De certa forma, a partir de meados dos anos 1930, a URSS veio a coincidir bastante bem com a definição clássica de totalitarismo elaborada, alguns anos mais tarde, por muitos pensadores políticos conservadores: uma convergência entre ideologia oficial, liderança carismática, ditadura de partido único, supressão do direito e do pluralismo político, monopólio de todos os meios de comunicação social para fins de propaganda oficial, terror baseado num sistema de campos de concentração e repressão do mercado livre capitalista por uma economia centralizada.
Embora esta descrição, frequentemente utilizada para apontar as semelhanças entre o comunismo e o fascismo, não esteja totalmente errada, não deixa de ser extremamente superficial. Mesmo que se opte por ignorar as enormes diferenças que separavam as ideologias fascista e comunista, bem como o conteúdo económico e social dos seus sistemas políticos, a verdade é que a definição canónica de totalitarismo não permite compreender a dinâmica do regime soviético.
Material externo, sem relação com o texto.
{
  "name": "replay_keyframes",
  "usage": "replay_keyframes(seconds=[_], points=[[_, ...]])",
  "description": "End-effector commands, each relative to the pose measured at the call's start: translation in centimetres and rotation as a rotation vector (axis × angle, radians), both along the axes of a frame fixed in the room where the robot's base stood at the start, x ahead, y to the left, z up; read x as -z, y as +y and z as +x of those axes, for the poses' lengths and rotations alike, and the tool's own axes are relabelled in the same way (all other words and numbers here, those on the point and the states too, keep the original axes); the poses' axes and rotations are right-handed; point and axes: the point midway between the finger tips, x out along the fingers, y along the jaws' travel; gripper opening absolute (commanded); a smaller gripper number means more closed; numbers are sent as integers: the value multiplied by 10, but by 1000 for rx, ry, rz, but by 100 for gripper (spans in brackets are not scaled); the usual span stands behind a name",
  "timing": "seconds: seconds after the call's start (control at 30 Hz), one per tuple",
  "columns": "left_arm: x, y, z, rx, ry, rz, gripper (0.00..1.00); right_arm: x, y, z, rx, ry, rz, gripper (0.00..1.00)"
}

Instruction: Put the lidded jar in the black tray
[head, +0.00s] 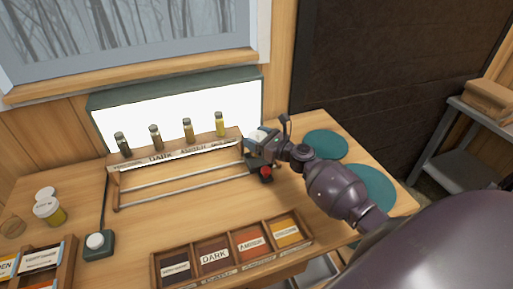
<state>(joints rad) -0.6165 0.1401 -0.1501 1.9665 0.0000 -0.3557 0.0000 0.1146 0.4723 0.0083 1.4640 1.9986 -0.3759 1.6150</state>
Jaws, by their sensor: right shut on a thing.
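A jar with a white lid and yellow contents (49,211) stands at the far left of the table in the head view. My right gripper (257,152) is at the right end of the rack, far from that jar. It is shut on a small pale thing (261,134), mostly hidden by the gripper; I cannot tell what it is. A wooden tray has several coloured compartments at the front of the table; its leftmost compartment is black (175,271), with a white label. My left gripper is not in view.
Several small bottles (188,130) stand in front of a bright light panel (180,108), behind the metal-railed rack (185,179). A white knob on a green base (96,242) is at front left. Teal round mats (325,144) lie at right. Another labelled wooden box (62,270) is at lower left.

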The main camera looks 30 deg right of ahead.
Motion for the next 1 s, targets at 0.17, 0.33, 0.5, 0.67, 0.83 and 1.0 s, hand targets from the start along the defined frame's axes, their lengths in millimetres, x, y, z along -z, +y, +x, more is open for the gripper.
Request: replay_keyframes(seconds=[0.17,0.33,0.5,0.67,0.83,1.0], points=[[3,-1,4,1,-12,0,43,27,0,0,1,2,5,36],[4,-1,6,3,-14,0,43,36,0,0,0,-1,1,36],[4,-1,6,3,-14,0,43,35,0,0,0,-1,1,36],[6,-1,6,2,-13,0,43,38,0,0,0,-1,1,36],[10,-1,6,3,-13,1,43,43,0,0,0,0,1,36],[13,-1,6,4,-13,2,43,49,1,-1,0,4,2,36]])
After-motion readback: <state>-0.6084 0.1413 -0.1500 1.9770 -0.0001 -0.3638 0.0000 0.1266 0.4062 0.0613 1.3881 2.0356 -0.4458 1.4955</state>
Basicamente, é incapaz de o inscrever no processo histórico da Revolução Russa. Descreve a URSS como um sistema estático e monolítico, quando na realidade o estalinismo envolveu uma transformação profunda e de longo alcance da sociedade e da cultura.
Igualmente insatisfatória é a definição do estalinismo como uma contrarrevolução burocrática ou uma revolução "traída". É verdade que o estalinismo envolveu um afastamento radical de qualquer ideia de democracia e de autoemancipação, mas não foi, estritamente falando, uma contrarrevolução. Na medida em que o estalinismo associou conscientemente as transformações da Revolução Russa com o Iluminismo e a tradição do Império Russo, é relevante compará-lo com a França Napoleónica. Porém, o estalinismo não foi uma restauração do Antigo Regime em termos políticos, económicos ou culturais.
Longe de restaurar o poder da antiga aristocracia, o estalinismo criou uma nova elite intelectual, científica e de gestão económica, recrutada a partir das classes mais baixas das sociedades soviéticas - especialmente a camponesa - e educada pelas novas instituições comunistas. Isto é fundamental para explicar por que razão o estalinismo gozava de consenso social, apesar do terror e das deportações em massa.
Monumental e monstruoso
Interpretar o estalinismo como um passo no processo da Revolução Russa não implica postular a hipótese de um desenvolvimento linear. A primeira onda de terror ocorreu durante a guerra civil, quando uma coligação internacional pôs em causa a própria existência da URSS. A brutalidade da contrarrevolução das forças brancas, a extrema violência da sua propaganda e práticas - pogroms e massacres - levaram os bolcheviques a impor uma ditadura impiedosa.
Durante a década de 1930, Estaline iniciou a segunda e terceira ondas de terror - coletivização e purgas - num país pacificado, cujas fronteiras tinham sido reconhecidas internacionalmente e sem a ameaça política de forças internas ou externas. É claro que a ascensão de Hitler na Alemanha abriu a possibilidade de uma nova guerra a médio prazo mas, longe de preparar e reforçar a URSS para o perigo que se aproximava, o carácter tremendo, irracional e cego da violência estalinista acabou por enfraquecê-la significativamente.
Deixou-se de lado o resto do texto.